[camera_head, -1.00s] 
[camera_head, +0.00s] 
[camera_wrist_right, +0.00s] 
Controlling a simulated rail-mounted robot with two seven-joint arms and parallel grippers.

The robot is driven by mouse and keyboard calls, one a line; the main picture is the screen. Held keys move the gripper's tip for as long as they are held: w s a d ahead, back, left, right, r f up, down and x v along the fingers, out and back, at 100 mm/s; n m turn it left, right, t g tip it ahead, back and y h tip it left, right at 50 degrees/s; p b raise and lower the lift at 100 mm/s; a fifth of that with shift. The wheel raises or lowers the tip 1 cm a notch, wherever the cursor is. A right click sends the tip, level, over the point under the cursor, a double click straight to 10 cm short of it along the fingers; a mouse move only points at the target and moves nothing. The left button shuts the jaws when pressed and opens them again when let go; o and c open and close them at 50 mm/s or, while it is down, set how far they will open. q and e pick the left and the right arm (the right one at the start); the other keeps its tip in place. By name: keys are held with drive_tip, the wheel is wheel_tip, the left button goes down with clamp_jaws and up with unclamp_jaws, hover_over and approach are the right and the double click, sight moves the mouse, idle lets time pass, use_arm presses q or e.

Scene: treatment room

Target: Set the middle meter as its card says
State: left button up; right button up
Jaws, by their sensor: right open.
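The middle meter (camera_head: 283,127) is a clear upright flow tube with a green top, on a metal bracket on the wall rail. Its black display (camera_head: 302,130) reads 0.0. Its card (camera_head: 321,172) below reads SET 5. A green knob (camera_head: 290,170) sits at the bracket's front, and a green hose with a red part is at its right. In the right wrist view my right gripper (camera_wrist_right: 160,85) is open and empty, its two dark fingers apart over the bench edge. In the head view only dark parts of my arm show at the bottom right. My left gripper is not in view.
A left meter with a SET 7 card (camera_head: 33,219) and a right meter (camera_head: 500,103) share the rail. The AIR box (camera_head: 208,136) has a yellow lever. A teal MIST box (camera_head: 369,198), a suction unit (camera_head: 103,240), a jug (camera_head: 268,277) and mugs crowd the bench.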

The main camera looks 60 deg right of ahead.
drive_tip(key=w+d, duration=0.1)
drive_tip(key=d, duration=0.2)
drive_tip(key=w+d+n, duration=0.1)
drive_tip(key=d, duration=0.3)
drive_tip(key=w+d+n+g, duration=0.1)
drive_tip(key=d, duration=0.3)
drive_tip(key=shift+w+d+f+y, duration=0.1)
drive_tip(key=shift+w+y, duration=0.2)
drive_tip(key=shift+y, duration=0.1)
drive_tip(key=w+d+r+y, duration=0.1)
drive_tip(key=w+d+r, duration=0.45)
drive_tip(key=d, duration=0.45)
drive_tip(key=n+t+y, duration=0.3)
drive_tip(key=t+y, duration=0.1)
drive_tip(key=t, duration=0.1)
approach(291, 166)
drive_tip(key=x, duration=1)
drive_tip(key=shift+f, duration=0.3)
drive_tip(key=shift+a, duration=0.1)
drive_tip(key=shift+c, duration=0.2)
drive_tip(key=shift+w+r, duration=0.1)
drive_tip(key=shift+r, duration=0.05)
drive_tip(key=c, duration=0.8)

▸ Goal: Reproduce exactly the lines from the line with "The robot is" through the line with "State: left button up; right button up", both end lines included, and only those lines.

▸ Answer for the task:
The robot is driven by mouse and keyboard calls, one a line; the main picture is the screen. Held keys move the gripper's tip for as long as they are held: w s a d ahead, back, left, right, r f up, down and x v along the fingers, out and back, at 100 mm/s; n m turn it left, right, t g tip it ahead, back and y h tip it left, right at 50 degrees/s; p b raise and lower the lift at 100 mm/s; a fifth of that with shift. The wheel raises or lowers the tip 1 cm a notch, wherever the cursor is. A right click sends the tip, level, over the point under the cursor, a double click straight to 10 cm short of it along the fingers; a mouse move only points at the target and moves nothing. The left button shuts the jaws when pressed and opens them again when let go; o and c open and close them at 50 mm/s or, while it is down, set how far they will open. q and e pick the left and the right arm (the right one at the start); the other keeps its tip in place. By name: keys are held with drive_tip, the wheel is wheel_tip, the left button goes down with clamp_jaws and up with unclamp_jaws, hover_over and approach are the right and the double click, sight moves the mouse, idle lets time pass, use_arm presses q or e.

Scene: treatment room

Target: Set the middle meter as its card says
State: left button up; right button up

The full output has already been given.